__Records excerpted from a collection__
####

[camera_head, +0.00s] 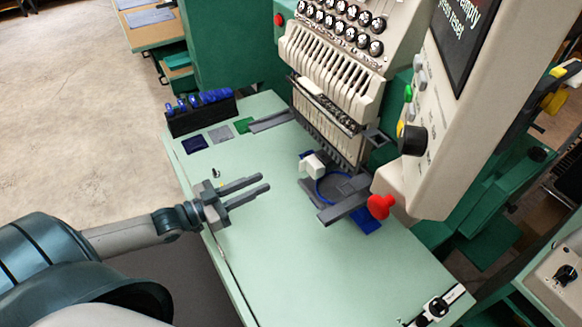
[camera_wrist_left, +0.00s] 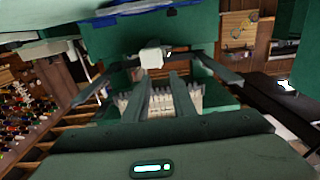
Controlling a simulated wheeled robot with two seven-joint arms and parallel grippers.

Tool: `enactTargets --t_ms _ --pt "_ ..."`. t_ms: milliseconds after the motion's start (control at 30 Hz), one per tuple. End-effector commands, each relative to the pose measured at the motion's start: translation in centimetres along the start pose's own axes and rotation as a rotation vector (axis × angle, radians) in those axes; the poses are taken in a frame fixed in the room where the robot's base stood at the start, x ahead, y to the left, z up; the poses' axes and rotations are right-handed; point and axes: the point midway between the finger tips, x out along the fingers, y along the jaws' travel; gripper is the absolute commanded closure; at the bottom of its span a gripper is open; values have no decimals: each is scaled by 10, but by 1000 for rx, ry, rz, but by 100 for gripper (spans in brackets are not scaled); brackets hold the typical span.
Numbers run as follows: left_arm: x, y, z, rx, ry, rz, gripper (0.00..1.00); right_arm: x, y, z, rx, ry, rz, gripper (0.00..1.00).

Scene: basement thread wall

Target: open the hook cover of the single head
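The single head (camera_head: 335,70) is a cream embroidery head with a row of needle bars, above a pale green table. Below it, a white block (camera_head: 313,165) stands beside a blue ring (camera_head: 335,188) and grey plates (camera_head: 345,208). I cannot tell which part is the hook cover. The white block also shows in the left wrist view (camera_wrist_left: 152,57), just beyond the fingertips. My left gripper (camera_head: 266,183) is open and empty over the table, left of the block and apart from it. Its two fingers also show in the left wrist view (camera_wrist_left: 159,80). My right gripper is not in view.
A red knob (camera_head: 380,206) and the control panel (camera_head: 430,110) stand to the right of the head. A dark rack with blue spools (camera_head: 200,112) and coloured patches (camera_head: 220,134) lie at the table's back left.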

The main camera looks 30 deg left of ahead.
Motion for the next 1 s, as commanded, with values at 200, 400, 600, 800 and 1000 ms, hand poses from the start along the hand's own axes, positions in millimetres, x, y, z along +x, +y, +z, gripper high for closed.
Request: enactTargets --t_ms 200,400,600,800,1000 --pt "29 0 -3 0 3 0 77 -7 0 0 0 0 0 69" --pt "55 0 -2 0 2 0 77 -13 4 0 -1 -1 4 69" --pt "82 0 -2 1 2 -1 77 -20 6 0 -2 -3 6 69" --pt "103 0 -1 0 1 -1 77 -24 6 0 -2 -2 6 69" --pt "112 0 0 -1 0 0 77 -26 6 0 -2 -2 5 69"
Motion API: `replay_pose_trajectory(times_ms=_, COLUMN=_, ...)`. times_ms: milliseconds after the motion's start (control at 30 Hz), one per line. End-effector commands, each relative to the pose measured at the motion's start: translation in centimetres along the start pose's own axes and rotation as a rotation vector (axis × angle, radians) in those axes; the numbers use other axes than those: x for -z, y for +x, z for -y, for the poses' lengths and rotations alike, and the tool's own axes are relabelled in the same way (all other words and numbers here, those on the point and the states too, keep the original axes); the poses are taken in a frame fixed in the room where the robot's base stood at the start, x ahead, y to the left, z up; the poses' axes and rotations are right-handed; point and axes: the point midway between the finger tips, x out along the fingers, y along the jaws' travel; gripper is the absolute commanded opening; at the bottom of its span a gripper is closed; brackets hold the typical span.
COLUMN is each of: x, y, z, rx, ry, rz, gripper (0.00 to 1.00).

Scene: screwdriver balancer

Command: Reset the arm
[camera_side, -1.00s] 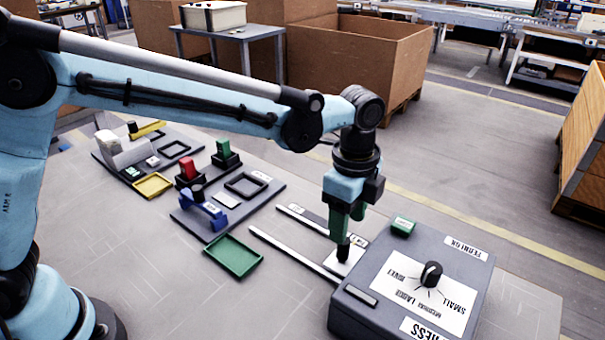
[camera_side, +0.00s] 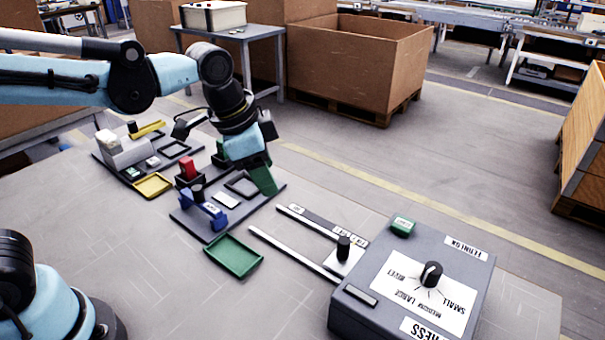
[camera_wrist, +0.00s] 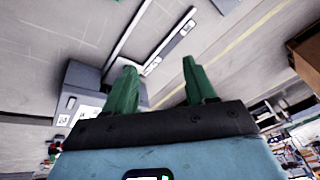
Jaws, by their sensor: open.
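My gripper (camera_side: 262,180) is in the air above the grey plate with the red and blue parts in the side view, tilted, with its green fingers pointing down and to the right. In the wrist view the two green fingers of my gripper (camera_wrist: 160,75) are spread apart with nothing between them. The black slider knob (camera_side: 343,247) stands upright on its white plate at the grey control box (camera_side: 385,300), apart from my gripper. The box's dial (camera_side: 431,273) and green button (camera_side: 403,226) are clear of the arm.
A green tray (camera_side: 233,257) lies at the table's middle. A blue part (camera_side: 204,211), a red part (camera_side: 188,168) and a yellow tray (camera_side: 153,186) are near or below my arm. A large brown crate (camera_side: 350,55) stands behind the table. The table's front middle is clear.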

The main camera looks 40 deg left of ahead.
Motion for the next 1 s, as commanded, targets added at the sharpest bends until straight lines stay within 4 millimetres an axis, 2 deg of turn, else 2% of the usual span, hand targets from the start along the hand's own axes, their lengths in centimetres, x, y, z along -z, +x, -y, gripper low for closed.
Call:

####

Write out again every line above exactly as given; the pictures do not belong in the copy.

__Output for this exercise__
[camera_head, +0.00s] 
[camera_wrist_left, +0.00s] 
Controlling a simulated wheeled robot with two seven-joint arms and parallel grippers.

Tool: `enactTargets --t_ms _ --pt "_ ..."`. t_ms: milliseconds after the motion's start (control at 30 Hz), one per tuple. End-effector commands, each relative to the pose measured at the motion's start: translation in centimetres along the start pose's own axes and rotation as a rotation vector (axis × angle, radians) in those axes; the poses are taken in a frame fixed in the room where the robot's base stood at the start, x ahead, y to the left, z up; the poses' axes and rotations are right-handed; point and axes: the point midway between the finger tips, x out along the fingers, y along the jaws' travel; gripper is the absolute commanded closure; at the bottom of its span a gripper is open; values have no decimals: each is scaled by 10, but by 1000 for rx, ry, rz, but by 100 for gripper (spans in brackets are not scaled); brackets hold the typical span.
Numbers run as follows: left_arm: x, y, z, rx, ry, rz, gripper (0.00..1.00); right_arm: x, y, z, rx, ry, rz, gripper (0.00..1.00).

Scene: basement thread wall

Target: open the hook cover of the single head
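The single head (camera_head: 335,70) is a cream embroidery head with a row of needle bars, above a pale green table. Below it, a white block (camera_head: 313,165) stands beside a blue ring (camera_head: 335,188) and grey plates (camera_head: 345,208). I cannot tell which part is the hook cover. The white block also shows in the left wrist view (camera_wrist_left: 152,57), just beyond the fingertips. My left gripper (camera_head: 266,183) is open and empty over the table, left of the block and apart from it. Its two fingers also show in the left wrist view (camera_wrist_left: 159,80). My right gripper is not in view.
A red knob (camera_head: 380,206) and the control panel (camera_head: 430,110) stand to the right of the head. A dark rack with blue spools (camera_head: 200,112) and coloured patches (camera_head: 220,134) lie at the table's back left.

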The main camera looks 30 deg left of ahead.
Motion for the next 1 s, as commanded, with values at 200, 400, 600, 800 and 1000 ms, hand poses from the start along the hand's own axes, positions in millimetres, x, y, z along +x, +y, +z, gripper high for closed.
Request: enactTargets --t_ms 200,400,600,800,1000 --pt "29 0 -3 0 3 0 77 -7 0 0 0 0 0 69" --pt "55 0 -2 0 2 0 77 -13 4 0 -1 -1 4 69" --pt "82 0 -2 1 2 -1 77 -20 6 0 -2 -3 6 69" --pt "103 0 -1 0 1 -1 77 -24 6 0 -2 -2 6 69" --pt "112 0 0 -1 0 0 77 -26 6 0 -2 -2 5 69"
Motion API: `replay_pose_trajectory(times_ms=_, COLUMN=_, ...)`. times_ms: milliseconds after the motion's start (control at 30 Hz), one per line. End-effector commands, each relative to the pose measured at the motion's start: translation in centimetres along the start pose's own axes and rotation as a rotation vector (axis × angle, radians) in those axes; the numbers use other axes than those: x for -z, y for +x, z for -y, for the poses' lengths and rotations alike, and the tool's own axes are relabelled in the same way (all other words and numbers here, those on the point and the states too, keep the original axes); the poses are taken in a frame fixed in the room where the robot's base stood at the start, x ahead, y to the left, z up; the poses' axes and rotations are right-handed; point and axes: the point midway between the finger tips, x out along the fingers, y along the jaws' travel; gripper is the absolute commanded opening; at the bottom of its span a gripper is closed; brackets hold the typical span.
COLUMN is each of: x, y, z, rx, ry, rz, gripper (0.00 to 1.00).

Scene: screwdriver balancer

Command: Reset the arm
[camera_side, -1.00s] 
[camera_side, +0.00s] 
[camera_wrist, +0.00s] 
Jaws, by their sensor: open.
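My gripper (camera_side: 262,180) is in the air above the grey plate with the red and blue parts in the side view, tilted, with its green fingers pointing down and to the right. In the wrist view the two green fingers of my gripper (camera_wrist: 160,75) are spread apart with nothing between them. The black slider knob (camera_side: 343,247) stands upright on its white plate at the grey control box (camera_side: 385,300), apart from my gripper. The box's dial (camera_side: 431,273) and green button (camera_side: 403,226) are clear of the arm.
A green tray (camera_side: 233,257) lies at the table's middle. A blue part (camera_side: 204,211), a red part (camera_side: 188,168) and a yellow tray (camera_side: 153,186) are near or below my arm. A large brown crate (camera_side: 350,55) stands behind the table. The table's front middle is clear.

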The main camera looks 40 deg left of ahead.
Motion for the next 1 s, as commanded, targets added at the sharpest bends until straight lines stay within 4 millimetres an axis, 2 deg of turn, else 2% of the usual span, hand targets from the start along the hand's own axes, their lengths in centimetres, x, y, z along -z, +x, -y, gripper low for closed.
Call:

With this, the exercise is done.